(Raw records)
---

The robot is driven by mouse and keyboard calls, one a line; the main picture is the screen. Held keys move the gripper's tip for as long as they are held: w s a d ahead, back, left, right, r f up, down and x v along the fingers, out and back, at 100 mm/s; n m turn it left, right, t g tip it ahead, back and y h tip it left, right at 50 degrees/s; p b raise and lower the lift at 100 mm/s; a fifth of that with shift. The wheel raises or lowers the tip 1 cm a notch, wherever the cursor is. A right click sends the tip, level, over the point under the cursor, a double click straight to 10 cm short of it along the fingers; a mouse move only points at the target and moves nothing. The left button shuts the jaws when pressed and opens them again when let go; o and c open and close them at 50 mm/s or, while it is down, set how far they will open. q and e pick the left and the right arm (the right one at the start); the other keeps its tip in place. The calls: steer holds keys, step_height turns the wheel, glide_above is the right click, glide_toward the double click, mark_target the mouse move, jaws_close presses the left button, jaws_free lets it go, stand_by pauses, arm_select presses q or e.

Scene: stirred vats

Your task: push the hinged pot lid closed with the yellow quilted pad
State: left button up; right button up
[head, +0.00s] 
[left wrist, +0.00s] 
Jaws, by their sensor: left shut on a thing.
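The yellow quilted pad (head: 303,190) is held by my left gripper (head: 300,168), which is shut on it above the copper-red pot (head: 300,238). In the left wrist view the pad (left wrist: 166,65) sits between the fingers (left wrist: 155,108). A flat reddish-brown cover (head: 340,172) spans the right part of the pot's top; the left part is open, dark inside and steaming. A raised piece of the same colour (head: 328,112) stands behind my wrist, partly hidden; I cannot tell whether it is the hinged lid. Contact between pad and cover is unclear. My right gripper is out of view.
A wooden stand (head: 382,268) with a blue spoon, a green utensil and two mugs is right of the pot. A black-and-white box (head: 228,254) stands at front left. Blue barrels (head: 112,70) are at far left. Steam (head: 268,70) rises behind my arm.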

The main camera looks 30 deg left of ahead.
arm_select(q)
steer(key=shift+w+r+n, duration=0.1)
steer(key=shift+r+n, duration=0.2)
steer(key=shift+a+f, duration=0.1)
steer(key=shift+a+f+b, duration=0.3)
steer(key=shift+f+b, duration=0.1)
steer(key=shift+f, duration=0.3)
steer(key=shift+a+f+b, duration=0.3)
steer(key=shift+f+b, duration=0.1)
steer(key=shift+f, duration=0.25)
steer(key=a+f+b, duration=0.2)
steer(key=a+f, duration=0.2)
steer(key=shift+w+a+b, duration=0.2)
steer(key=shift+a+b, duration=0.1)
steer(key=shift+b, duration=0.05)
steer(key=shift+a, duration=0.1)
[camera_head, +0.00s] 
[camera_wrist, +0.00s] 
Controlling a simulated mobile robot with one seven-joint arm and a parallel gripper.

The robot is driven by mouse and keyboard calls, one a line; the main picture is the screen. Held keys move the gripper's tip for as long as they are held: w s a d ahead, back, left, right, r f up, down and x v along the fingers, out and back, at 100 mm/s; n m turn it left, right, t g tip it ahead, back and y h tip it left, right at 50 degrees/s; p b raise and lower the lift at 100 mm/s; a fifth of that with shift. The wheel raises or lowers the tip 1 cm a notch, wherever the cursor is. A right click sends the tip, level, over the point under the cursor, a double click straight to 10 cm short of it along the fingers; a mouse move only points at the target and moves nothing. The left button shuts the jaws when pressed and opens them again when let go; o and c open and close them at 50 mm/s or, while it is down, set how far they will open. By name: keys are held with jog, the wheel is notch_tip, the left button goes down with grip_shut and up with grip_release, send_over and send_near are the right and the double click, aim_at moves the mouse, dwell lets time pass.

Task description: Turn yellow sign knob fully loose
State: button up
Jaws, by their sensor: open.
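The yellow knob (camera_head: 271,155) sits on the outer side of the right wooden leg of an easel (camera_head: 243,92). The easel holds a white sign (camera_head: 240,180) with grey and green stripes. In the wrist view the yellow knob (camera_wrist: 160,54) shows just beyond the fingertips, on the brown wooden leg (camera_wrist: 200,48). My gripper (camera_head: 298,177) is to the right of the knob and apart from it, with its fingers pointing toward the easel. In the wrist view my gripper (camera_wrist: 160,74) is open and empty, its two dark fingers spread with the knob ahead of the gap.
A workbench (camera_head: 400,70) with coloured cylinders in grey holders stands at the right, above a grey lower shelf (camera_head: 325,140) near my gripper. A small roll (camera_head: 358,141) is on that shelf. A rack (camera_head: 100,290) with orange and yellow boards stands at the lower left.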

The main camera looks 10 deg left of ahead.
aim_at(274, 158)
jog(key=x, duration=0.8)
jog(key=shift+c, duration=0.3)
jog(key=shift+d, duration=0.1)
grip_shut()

---

DIRECTIVE: List every line above that contains the word "State".

EXERCISE RESULT:
State: left button up; right button up
State: button up

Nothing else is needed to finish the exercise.